Lorsqu’un oiseau englué tombe de l’arbre ou des plians, l’une des personnes cachées dans la loge et qui doivent avoir l’œil au guet, s’empressera d’aller le ramasser, en se traînant le plus bas et avec le moins de bruit possible. Il faut cependant être preste ; car plusieurs, notamment le merle, courent très-vite, emportant le gluau après leurs plumes. Plusieurs autres de ces captifs pincent très serré ; on leur casse alors une mandibule du bec ; on leur retrousse aussi les ailes en les croisant sur le dos. Par là, on les a à sa disposition pour les faire crier à propos.

L’habitude générale est de préparer un arbre, ainsi que je l’ai décrit, outre les plians ou perches, pour tendre ses gluaux.
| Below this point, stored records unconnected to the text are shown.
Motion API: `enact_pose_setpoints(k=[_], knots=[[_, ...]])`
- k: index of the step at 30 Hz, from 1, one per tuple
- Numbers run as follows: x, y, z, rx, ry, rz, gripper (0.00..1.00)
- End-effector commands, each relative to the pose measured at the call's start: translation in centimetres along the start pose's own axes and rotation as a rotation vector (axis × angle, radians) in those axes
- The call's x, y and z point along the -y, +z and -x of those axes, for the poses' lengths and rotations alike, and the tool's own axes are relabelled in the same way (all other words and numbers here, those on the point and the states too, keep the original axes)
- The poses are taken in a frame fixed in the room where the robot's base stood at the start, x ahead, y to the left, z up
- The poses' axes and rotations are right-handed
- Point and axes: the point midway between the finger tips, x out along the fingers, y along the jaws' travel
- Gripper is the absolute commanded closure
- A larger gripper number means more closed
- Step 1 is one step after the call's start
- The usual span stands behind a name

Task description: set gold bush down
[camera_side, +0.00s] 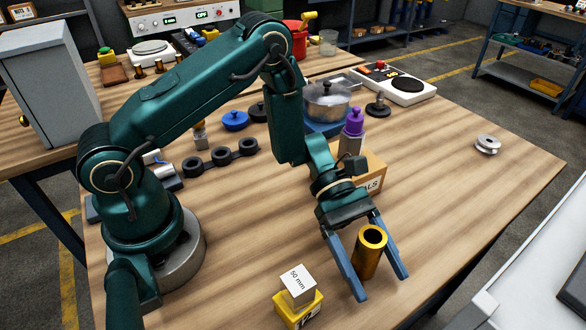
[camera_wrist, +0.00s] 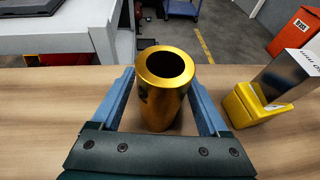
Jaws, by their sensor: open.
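The gold bush (camera_side: 368,256) is a hollow gold cylinder standing upright on the wooden table near the front edge. It also shows in the wrist view (camera_wrist: 166,100), upright with its dark bore facing up. My gripper (camera_side: 382,287) is open, with its two blue fingers on either side of the bush. In the wrist view my gripper (camera_wrist: 167,88) has visible gaps between the fingers and the bush.
A steel block marked 50 mm (camera_side: 298,285) sits on a yellow stand (camera_side: 299,309) left of the bush. A cardboard box (camera_side: 368,170) with a purple-topped bottle (camera_side: 354,122) stands behind the gripper. A silver pulley (camera_side: 487,144) lies at the right; the table around it is clear.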

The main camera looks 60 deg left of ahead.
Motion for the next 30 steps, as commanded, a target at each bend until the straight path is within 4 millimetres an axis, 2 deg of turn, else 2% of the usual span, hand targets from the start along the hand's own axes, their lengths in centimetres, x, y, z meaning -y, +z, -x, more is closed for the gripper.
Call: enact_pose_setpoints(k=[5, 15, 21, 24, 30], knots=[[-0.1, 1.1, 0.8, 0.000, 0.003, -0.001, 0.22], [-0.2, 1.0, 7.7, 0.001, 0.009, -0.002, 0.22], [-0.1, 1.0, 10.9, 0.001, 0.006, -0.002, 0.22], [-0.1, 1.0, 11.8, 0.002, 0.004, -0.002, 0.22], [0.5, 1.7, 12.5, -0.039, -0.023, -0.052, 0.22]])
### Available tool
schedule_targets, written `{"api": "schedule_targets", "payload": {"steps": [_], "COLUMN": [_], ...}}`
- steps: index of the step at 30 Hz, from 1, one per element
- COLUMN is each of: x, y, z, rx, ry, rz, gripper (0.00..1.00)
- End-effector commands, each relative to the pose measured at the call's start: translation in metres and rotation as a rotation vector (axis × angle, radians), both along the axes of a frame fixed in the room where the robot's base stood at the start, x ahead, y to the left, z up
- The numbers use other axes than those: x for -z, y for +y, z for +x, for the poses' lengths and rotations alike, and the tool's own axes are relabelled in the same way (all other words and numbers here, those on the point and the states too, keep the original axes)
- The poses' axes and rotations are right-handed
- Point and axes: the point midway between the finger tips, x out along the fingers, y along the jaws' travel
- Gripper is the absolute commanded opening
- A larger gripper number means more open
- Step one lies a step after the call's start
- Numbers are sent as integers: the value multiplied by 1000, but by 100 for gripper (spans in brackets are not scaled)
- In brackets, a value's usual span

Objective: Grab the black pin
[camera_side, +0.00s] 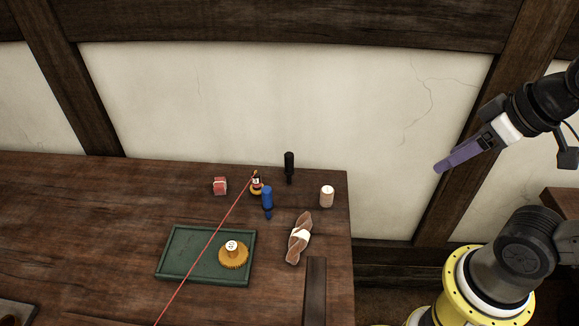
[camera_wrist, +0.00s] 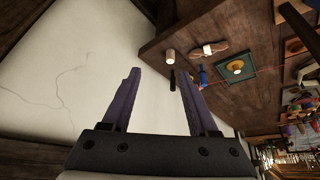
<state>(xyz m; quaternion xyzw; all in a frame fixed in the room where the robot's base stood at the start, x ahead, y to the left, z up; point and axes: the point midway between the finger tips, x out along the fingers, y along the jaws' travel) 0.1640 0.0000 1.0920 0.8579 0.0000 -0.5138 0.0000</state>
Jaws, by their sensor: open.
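The black pin (camera_side: 289,165) stands upright near the back right of the wooden table in the side view. In the wrist view the black pin (camera_wrist: 172,80) shows small and far off, between the two fingers, close to the right one. My gripper (camera_side: 440,168) is up at the right in the side view, in the air beyond the table's right edge and well apart from the pin. In the wrist view my gripper (camera_wrist: 158,80) has its two purple fingers spread, with nothing between them.
A blue pin (camera_side: 267,198) stands close in front of the black one, beside a small red-and-yellow figure (camera_side: 256,185) with a taut red cord (camera_side: 205,248). A cream cylinder (camera_side: 327,196), a twisted brown bundle (camera_side: 298,240), a red spool (camera_side: 220,186) and a green tray (camera_side: 175,275) are nearby.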

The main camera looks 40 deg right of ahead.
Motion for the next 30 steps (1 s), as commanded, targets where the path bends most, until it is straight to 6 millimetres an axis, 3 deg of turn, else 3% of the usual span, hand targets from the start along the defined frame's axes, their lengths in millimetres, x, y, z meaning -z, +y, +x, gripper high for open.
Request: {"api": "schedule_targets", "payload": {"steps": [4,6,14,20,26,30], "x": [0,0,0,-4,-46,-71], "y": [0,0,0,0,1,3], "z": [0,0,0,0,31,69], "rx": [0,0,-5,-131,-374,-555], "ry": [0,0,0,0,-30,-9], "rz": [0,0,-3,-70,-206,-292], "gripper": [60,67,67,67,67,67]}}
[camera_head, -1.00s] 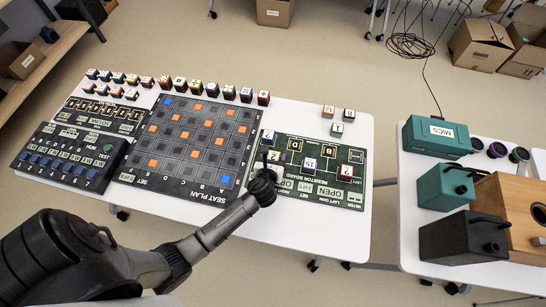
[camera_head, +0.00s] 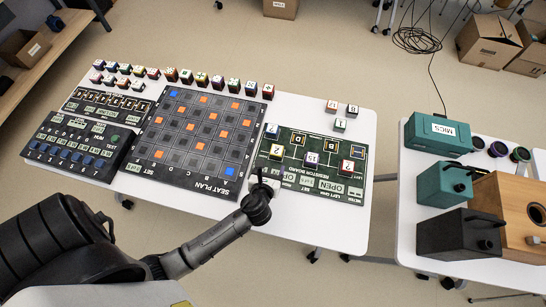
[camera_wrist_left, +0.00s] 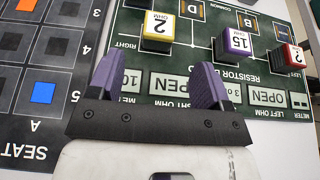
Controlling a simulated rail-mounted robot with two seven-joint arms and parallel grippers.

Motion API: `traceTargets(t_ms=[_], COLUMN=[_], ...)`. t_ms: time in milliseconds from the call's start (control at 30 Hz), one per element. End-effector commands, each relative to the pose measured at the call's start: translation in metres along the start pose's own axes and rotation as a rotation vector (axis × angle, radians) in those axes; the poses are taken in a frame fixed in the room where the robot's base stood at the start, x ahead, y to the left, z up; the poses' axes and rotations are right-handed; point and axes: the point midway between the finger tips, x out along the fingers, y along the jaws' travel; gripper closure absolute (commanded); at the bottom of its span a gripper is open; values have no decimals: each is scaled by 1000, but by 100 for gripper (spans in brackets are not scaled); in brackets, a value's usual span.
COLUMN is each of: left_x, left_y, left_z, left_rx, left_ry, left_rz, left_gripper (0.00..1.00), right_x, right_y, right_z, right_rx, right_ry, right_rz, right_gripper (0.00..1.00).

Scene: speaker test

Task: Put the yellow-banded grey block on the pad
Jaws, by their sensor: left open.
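A block with a white top marked 2 OHM and a yellow side (camera_wrist_left: 158,27) stands upright on the green resistor board (camera_wrist_left: 190,62), near the word RIGHT. The block also shows in the head view (camera_head: 277,151). It is the only clearly yellow-sided block on the board; its grey parts are hard to make out. The pad cannot be singled out; whatever lies under this block is hidden. My left gripper (camera_wrist_left: 156,82) is open, its two purple fingers apart and empty, short of the block on the near side. In the head view the gripper (camera_head: 261,183) is over the board's near left corner.
Blocks marked 15 (camera_head: 310,159) and ? (camera_head: 347,166) stand on the board. A blue-sided block (camera_head: 271,131) stands behind the 2 block. The seat plan (camera_head: 196,142) lies left. Loose blocks line the far edge. Three more (camera_head: 340,124) stand behind the board on clear table.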

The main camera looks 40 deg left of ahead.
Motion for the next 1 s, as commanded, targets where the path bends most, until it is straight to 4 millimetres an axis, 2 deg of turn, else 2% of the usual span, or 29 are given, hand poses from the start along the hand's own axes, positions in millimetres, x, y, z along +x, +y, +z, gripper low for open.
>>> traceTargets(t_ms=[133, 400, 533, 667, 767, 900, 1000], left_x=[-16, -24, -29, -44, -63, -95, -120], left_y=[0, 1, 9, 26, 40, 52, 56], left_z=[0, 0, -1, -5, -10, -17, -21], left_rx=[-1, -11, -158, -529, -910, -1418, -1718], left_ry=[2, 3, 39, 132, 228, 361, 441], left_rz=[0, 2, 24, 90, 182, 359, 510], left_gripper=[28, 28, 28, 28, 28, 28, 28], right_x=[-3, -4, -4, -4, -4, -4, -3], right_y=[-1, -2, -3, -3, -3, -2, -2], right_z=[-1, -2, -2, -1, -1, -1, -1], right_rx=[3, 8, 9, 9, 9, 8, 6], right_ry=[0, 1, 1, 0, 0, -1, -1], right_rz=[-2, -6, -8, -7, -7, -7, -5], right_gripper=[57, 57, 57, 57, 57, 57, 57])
Cependant on réussit très-bien à des pipées où, à défaut d’arbres convenables, des chasseurs se contentent d’entourer leur loge de ces plians dont j’ai dit qu’il falloit garnir les routes, tant droites que circulaires, pratiquées autour de la cabane. Ce ne seroit donc point l’absence d’un arbre qui devroit faire renoncer à cette chasse dans un taillis où tout d’ailleurs indiqueroit qu’on pourroit la tenter avec l’espérance fondée du succès. Seulement, dans ce cas, il faudroit multiplier les avenues, afin de multiplier ses plians. De plus, il seroit à peu près inutile de s’attendre à y prendre de gros oiseaux qui ne perchent que sur de fortes branches ; mais au moins tous les petits, et ce sont les plus recherchés comme gibier, y viendroient avec le même empressement. (S.)